Aereo has a lot of plates spinning. The streaming TV startup just launched a huge marketing push in NY, along with the announcement of a $38 million funding round aimed at expansion to over 20 new cities in the coming months. And if that weren’t enough, Aereo is still in the midst of a fierce legal battle with network broadcasters.
Still, the company continues to juggle its issues, not least of which being partnership talks with various TV providers and ISPs to help expand Aereo expand its service into new markets.
According to the Wall Street Journal, Aereo has been chatting with AT&T, Dish, and DirecTV, but to no concrete ends yet. Sources told the WSJ that DirecTV was off-put by Aereo’s legal troubles, which have been ongoing since before the company’s launch and will likely last for a few more years.

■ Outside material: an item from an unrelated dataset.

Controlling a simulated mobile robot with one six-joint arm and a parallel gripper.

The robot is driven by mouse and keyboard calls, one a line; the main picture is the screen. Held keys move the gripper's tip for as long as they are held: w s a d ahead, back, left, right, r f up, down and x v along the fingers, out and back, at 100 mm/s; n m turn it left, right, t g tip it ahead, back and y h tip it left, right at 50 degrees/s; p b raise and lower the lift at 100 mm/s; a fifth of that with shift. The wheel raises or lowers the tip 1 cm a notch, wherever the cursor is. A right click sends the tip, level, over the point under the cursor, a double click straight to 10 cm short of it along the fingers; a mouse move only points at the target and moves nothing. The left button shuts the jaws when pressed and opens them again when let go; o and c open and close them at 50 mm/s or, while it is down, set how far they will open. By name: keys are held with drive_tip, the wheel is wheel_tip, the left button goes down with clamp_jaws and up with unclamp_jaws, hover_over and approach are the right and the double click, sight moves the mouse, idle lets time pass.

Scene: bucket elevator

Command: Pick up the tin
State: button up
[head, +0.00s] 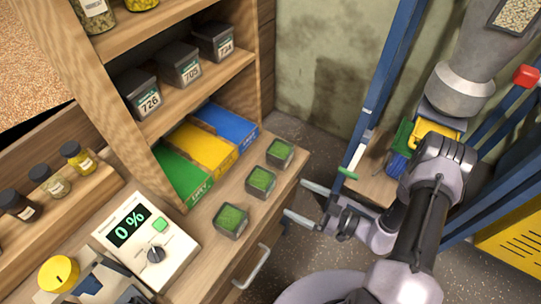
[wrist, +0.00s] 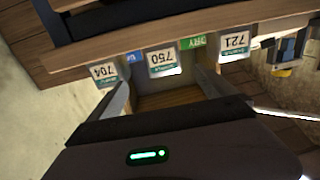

Meanwhile, the WSJ reports that Dish Network fancies the idea of an Aereo acquisition or partnership, but isn’t ready to bite the bullet quite yet. The idea would center around smaller TV packages for a younger demographic.
AT&T is also said to be interested in Aereo, which may include some sort of data bundling alongside Aereo service. After all, Aereo is all about letting the user watch live or recorded television from any of their devices, anytime, anywhere.

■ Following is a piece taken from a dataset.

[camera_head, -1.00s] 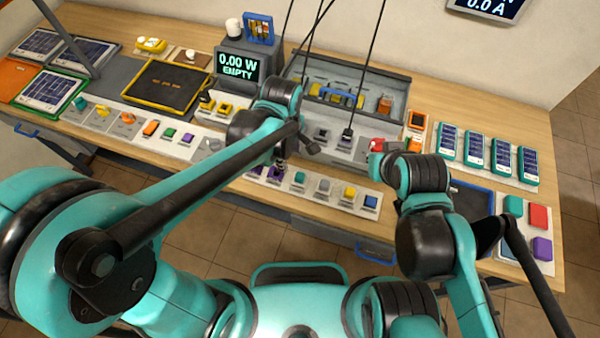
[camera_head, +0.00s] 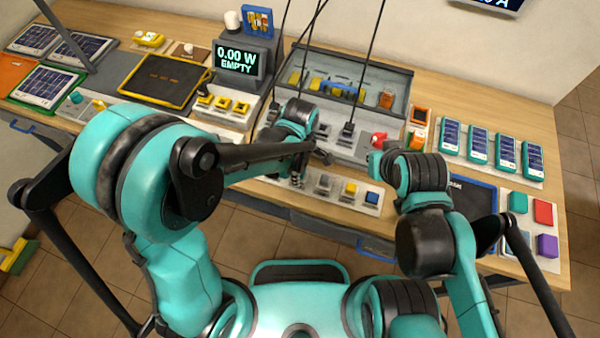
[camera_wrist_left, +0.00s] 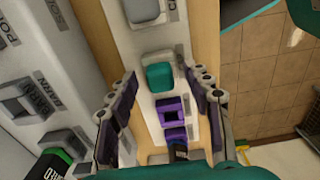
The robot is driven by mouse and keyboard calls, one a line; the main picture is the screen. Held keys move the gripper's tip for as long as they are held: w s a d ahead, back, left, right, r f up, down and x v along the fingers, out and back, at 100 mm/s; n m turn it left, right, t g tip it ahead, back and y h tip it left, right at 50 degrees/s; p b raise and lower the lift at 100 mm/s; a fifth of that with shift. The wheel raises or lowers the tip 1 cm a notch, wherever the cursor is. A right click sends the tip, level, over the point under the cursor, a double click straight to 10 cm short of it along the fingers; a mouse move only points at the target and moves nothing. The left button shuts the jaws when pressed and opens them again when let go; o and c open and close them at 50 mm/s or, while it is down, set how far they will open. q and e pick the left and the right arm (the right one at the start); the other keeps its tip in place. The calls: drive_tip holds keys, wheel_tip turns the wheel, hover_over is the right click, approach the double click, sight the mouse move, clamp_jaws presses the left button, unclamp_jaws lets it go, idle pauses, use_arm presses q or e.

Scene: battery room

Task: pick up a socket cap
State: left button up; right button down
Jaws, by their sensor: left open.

Here’s what Aereo spokesperson Virginia Lam said in response to request for comment:
Aereo is interested in creating partnerships that provide flexibility and more choice for the consumer. It’s not news that we’ve been in engaged with discussions with potential partners – whether it’s content, device or distribution-related – and it’s something we’ll continue to explore. The bottom line is, we’re interested in partnerships that increase value to the consumer and enhance their overall experience.

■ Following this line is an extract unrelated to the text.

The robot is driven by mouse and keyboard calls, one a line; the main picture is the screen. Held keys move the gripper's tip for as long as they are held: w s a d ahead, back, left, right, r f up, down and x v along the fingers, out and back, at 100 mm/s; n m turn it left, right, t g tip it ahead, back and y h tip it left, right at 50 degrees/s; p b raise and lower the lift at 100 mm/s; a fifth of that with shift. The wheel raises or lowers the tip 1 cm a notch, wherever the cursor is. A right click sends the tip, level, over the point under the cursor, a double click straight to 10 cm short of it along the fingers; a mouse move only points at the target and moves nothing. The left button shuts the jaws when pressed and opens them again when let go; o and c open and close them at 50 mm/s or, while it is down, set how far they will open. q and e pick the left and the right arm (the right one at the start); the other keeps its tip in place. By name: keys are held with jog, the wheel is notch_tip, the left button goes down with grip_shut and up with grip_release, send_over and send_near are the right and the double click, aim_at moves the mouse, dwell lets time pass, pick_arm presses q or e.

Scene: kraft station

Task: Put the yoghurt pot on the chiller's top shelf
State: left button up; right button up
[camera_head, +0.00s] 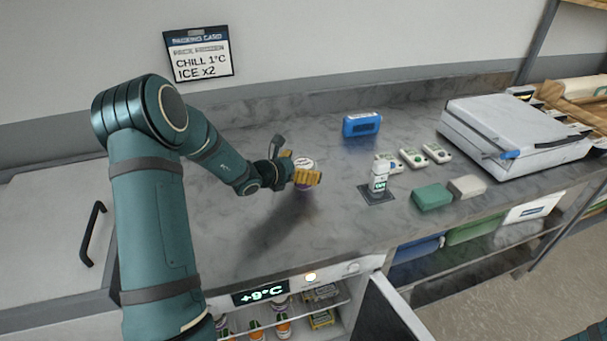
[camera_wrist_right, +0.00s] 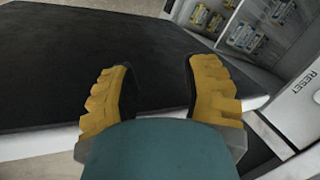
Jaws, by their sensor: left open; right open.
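The yoghurt pot (camera_head: 304,164), with a pale lid and purple marks, stands on the grey worktop. My left gripper (camera_head: 305,176) is at the pot with its yellow fingers open around or beside it; the fingers hide part of the pot, and I cannot tell whether they touch it. The chiller (camera_head: 347,274) is under the worktop's front, its door (camera_head: 390,310) swung open and its display reading +9°C. Bottles and packs stand on its visible shelf. My right gripper (camera_wrist_right: 158,95) is open and empty in the right wrist view, over a dark flat surface.
A blue box (camera_head: 361,124), several small white devices (camera_head: 413,159), a white bottle on a dark pad (camera_head: 376,192), green (camera_head: 432,197) and pale blocks, and a large white case (camera_head: 510,130) occupy the worktop's right side. A packing card (camera_head: 198,54) hangs on the wall.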

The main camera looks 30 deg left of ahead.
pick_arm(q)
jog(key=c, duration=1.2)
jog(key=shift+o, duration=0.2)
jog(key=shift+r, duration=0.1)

Though Aereo has taken some time to expand, it seems that this legal battle with major network broadcasters could stand in the way of any shortcuts a new partnership might yield. Still, it’s hard to ignore Aereo’s technology, which lets users rent out a micro-antenna in a server farm and live stream content to watch now, or DVR it to watch later.
No wonder the network broadcasters are so upset.